- Problem details: Below are some records. Retype exactly the lines from the one containing "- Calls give" through the one containing "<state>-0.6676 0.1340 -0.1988", both included, skipping every picture.

- Exercise inputs:

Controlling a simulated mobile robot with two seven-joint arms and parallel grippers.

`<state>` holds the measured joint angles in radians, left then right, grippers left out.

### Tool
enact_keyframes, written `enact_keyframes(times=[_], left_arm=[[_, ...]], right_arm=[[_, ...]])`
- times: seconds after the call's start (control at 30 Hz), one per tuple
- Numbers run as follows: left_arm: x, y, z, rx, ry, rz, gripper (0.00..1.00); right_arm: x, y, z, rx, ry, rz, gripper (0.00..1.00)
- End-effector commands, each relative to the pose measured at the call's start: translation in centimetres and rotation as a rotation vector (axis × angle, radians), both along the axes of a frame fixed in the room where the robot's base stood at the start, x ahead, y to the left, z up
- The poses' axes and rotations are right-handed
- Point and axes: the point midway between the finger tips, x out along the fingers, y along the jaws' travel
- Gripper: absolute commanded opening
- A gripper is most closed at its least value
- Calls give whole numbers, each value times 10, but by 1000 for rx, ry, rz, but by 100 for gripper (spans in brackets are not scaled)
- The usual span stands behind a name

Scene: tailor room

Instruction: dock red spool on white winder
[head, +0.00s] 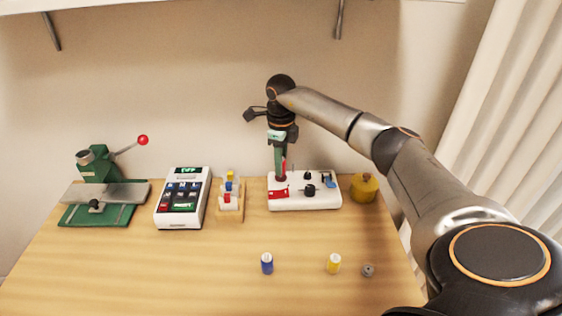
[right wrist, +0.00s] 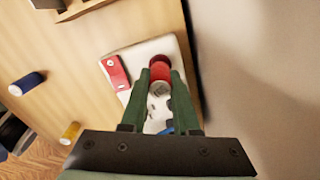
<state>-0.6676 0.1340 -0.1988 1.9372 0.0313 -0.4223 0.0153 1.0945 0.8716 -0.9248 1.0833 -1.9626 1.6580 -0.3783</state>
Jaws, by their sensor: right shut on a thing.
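The white winder (head: 325,203) stands at the back of the table, with a red block and dark knobs on top. My right gripper (head: 281,170) points down over its left part. It is shut on the red spool (head: 285,165). In the right wrist view the red spool (right wrist: 160,71) sits between the green fingertips (right wrist: 160,76), above or on the white winder base (right wrist: 147,48). I cannot tell whether the spool touches the winder. The fingers hide part of it. My left gripper is not in view.
Left of the winder stand a wooden spool rack (head: 230,215), a white keypad machine (head: 182,198) and a green press (head: 98,188). A yellow pot (head: 364,188) is right of it. A blue spool (head: 267,263), yellow spool (head: 334,263) and grey bobbin (head: 368,271) stand in front.

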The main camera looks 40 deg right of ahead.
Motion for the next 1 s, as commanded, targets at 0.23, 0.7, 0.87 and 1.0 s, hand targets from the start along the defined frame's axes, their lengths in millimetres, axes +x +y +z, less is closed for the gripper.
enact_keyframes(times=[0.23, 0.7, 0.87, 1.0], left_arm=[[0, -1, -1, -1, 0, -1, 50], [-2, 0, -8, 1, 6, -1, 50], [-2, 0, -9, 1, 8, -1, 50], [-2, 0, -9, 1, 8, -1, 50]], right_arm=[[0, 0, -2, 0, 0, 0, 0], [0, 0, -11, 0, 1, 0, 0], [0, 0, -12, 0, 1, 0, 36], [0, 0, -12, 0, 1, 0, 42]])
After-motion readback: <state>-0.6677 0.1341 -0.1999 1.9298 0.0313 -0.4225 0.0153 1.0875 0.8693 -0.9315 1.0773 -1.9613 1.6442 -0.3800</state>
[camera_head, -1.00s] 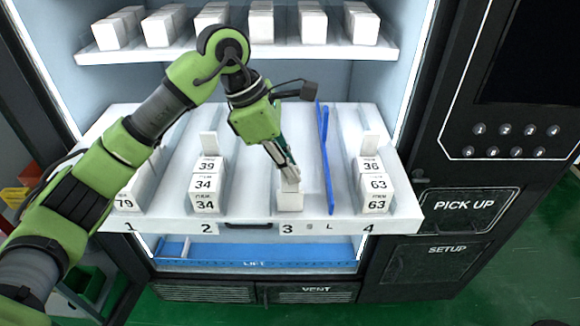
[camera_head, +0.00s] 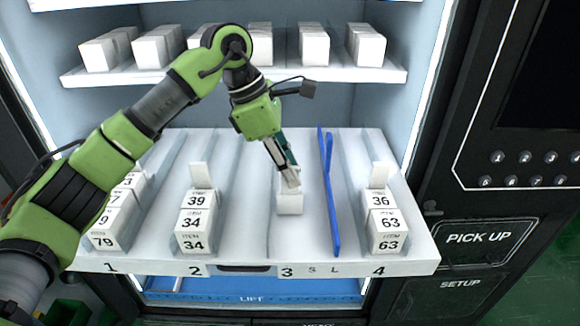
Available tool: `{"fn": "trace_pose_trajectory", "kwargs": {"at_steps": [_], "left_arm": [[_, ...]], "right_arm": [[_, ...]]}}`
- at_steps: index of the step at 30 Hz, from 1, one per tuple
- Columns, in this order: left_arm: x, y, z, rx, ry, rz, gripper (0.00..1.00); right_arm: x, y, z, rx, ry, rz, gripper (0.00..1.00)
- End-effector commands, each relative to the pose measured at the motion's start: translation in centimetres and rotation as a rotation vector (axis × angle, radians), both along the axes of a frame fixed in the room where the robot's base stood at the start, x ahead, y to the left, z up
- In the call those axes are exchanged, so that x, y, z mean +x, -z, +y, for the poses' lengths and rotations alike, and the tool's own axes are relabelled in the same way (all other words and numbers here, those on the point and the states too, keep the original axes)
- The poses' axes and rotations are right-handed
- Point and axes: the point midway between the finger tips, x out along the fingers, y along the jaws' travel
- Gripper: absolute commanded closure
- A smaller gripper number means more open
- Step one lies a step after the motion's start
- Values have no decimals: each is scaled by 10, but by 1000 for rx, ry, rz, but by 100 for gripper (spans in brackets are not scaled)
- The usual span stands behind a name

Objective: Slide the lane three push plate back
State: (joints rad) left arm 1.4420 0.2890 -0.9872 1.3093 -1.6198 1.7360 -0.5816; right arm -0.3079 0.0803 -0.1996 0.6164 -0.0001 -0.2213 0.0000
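The lane three push plate (camera_head: 289,205) is a small white block in the tray lane above the label 3, with bare lane floor between it and the tray's front edge. My left gripper (camera_head: 290,179) reaches down from the upper left, its fingertips at the top of the plate and overlapping it in view. The fingers look close together, but I cannot tell whether they are shut or pinching the plate, and they hide part of it. My right gripper is not in view.
Lanes two and four hold numbered white boxes (camera_head: 195,220) (camera_head: 385,220). A blue divider (camera_head: 331,190) stands upright just right of lane three. An upper shelf (camera_head: 390,75) with white boxes is behind my arm. A black panel (camera_head: 480,238) is at the right.

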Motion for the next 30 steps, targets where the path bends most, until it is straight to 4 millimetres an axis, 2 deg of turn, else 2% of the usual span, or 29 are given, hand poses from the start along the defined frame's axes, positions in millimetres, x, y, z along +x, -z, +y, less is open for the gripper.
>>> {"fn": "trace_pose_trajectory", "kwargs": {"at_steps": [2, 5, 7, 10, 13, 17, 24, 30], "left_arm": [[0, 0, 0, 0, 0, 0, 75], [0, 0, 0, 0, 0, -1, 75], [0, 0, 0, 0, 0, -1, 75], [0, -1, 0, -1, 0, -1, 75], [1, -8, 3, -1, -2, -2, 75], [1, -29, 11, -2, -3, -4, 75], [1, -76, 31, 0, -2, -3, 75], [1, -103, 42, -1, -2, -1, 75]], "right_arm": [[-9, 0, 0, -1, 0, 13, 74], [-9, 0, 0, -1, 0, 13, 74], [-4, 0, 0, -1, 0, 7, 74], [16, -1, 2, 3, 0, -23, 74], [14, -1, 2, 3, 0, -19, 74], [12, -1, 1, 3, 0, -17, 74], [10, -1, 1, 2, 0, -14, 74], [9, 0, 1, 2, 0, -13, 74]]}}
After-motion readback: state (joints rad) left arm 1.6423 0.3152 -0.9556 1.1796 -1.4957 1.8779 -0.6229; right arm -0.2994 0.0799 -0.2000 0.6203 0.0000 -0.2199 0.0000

- Final answer:
- Calls give whole numbers, each value times 10, but by 1000 for rx, ry, rz, but by 100 for gripper (spans in brackets are not scaled)
- The usual span stands behind a name

Scene: tailor room

Instruction: dock red spool on white winder
[head, +0.00s] 
[right wrist, +0.00s] 
<state>-0.6676 0.1340 -0.1988 1.9372 0.0313 -0.4223 0.0153 1.0945 0.8716 -0.9248 1.0833 -1.9626 1.6580 -0.3783</state>

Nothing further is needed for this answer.